A good budget is one of the key points of contact between finance and the rest of the business. Done well it fosters control and empowers teams. Done poorly it leads to disorder and confusion. In my career as an FD and external advisor I’ve seen both extremes.
All good budgets have three elements below in common. These article is intended to be a five minute primer on why they’re important, and how to ensure that you get the most from them.
They control spending;
They measure performance and;
They help set the strategy;
1) Control spending
Your head of operations asks whether she can spend a thousand pounds on a great new scheduling tool. What do you say?
With a detailed budget you have a pre-built framework for making the decision.
Is there room for the tool in the department’s budget? If not, then there should be a compelling reason for why a tool is needed now that we hadn’t thought of a few months ago. If there is, then you should be able to trust the team member to make good decisions about how they want to allocate the money that’s been allotted to them.
When you’re drafting a new budget it’s important to give team members ownership of their own budget lines. This gives them the ability to make decisions with full knowledge of available resources (and reduces the workload of the finance team!). More importantly the sense of ownership and control motivates and empowers the brightest employees.
2) Measure performance
When you measure something, it improves.
At the end of a month, how do you know whether your financial performance was good or bad? You can compare your income to the previous month, or the previous year, but in a seasonal or high growth businesses this comparison is not enough.

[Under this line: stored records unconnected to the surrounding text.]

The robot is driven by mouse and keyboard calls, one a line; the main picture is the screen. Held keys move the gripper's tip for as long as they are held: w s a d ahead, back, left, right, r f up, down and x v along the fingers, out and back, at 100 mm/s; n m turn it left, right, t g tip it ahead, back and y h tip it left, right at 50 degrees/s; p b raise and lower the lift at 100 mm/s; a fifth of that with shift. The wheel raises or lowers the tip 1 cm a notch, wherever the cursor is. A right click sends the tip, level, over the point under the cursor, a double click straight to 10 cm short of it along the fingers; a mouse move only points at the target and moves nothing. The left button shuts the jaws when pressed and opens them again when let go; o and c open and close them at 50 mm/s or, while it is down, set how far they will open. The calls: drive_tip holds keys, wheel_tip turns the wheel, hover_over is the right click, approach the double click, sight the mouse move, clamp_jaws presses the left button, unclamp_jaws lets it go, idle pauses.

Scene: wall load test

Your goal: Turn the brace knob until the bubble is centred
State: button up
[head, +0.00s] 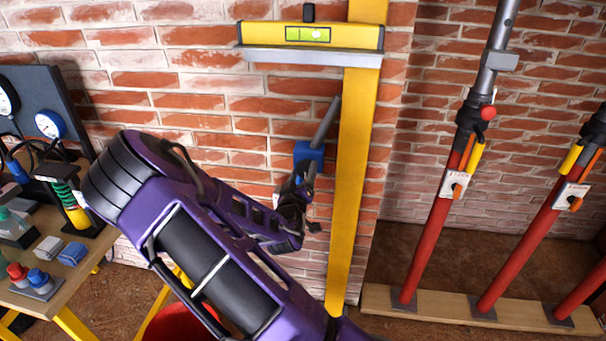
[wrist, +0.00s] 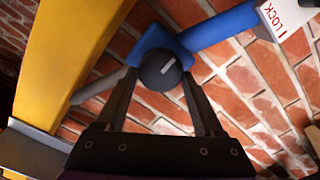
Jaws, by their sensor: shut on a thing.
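A yellow level (head: 350,37) lies on a grey ledge at the top of the yellow post (head: 352,190) in the head view. Its green vial (head: 295,34) shows a pale bubble (head: 316,34) right of the middle. The blue brace body (head: 308,153) sits beside the post with a grey rod rising from it. In the wrist view, the round black brace knob (wrist: 160,71) has a short white mark on its face. My gripper (wrist: 158,80) is shut on the knob, one finger on each side. In the head view my gripper (head: 299,184) hides the knob.
A white tag reading LOCK (wrist: 290,22) is by the blue tube in the wrist view. Red props (head: 437,220) stand at right on a wooden plank (head: 450,308). A bench (head: 60,285) with gauges and small coloured parts is at left. The brick wall is close behind the brace.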

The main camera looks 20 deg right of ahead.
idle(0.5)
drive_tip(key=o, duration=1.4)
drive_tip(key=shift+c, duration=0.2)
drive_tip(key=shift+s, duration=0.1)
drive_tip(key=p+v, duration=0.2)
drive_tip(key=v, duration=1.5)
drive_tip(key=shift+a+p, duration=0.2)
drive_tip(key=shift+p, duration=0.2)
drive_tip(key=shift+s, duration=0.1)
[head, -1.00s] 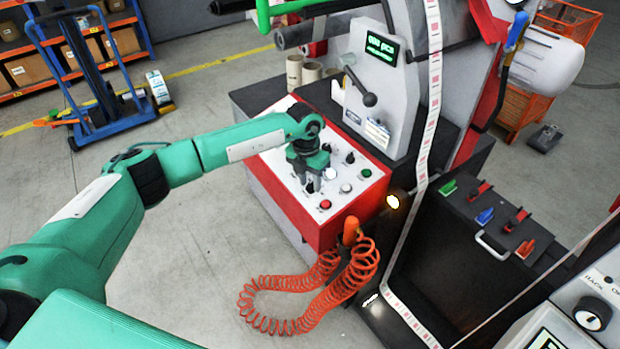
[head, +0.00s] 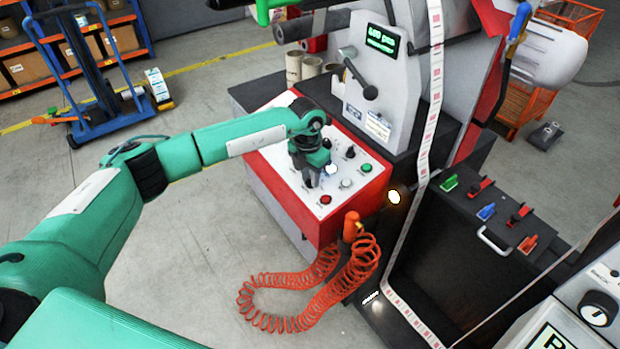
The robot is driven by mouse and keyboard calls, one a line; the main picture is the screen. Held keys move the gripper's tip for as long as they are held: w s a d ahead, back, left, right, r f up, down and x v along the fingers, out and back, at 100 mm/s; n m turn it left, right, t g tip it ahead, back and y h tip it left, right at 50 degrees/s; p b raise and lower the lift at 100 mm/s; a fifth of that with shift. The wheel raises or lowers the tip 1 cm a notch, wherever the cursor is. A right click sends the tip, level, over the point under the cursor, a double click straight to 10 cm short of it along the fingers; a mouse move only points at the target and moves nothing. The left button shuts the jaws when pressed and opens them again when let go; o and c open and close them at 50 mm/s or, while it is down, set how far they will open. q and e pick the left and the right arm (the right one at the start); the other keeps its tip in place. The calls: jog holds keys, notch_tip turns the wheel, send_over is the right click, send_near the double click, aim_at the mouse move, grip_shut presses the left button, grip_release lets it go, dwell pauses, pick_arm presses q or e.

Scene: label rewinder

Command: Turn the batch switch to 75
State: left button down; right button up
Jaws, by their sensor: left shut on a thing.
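The control panel (head: 362,190) is a white sloped top on a red box, with several knobs and coloured buttons. My left gripper (head: 311,183) points down onto the panel's left part and is shut on a small dark knob. The gripper hides most of that knob, its pointer and any scale marks, so its setting cannot be read. A lit white button (head: 331,169), a red button (head: 325,199) and a green button (head: 366,168) are close by. A green-lit display (head: 381,40) stands above, its text too blurred to read surely. My right gripper is not in view.
An orange coiled hose (head: 300,300) hangs in front of the panel. A black lever (head: 361,80) stands behind it. The white label web (head: 431,110) runs down to the right. A blue trolley (head: 100,90) is at the back left.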

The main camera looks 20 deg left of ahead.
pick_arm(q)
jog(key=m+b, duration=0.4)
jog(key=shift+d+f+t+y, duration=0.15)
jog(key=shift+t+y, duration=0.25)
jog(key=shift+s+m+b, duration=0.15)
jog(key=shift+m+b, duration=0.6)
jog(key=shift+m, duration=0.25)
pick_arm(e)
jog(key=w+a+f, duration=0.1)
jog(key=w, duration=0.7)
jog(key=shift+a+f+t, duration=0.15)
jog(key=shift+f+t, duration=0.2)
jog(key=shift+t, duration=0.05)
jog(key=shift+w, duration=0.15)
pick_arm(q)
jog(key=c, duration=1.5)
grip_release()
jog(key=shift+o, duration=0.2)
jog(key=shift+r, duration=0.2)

Measuring your performance against budget allows you to see, at a glance, whether or not you are on track to achieve your strategic plan.
Tracking performance is important not just at the business level, but at a department level too, and you should share performance against budget regularly with team leaders to get the full benefit.
Sharing this information with the team is useful because it shows them how their work fits into the wider picture, and how they’ve performed against their own targets.
3) Set the strategy
There are a number of different stakeholders in a growing business: founders; investors; employees; mentors. The best companies are able to get these disparate groups all bought into the same vision and pulling in the same direction.
This process starts with team discussions, moves onto more formal board meetings and finally gets solidified with a budget. Because a budget is so detailed and comprehensive it forces you to clarify your thinking and to iron out ambiguities.
Once a detailed strategy has been agreed on paper at the start of the year this forms one version of the truth that you can look back on to settle arguments and ensure everyone is bought in to the mission.
Fast growing companies are unpredictable, and the budget you create at the start of the year might not reflect what happens later – That’s fine. The budget is not a document that you should always try to follow no matter what, it’s a snapshot in time that says ‘at the start of this year we all agreed that this was what we planned to do.’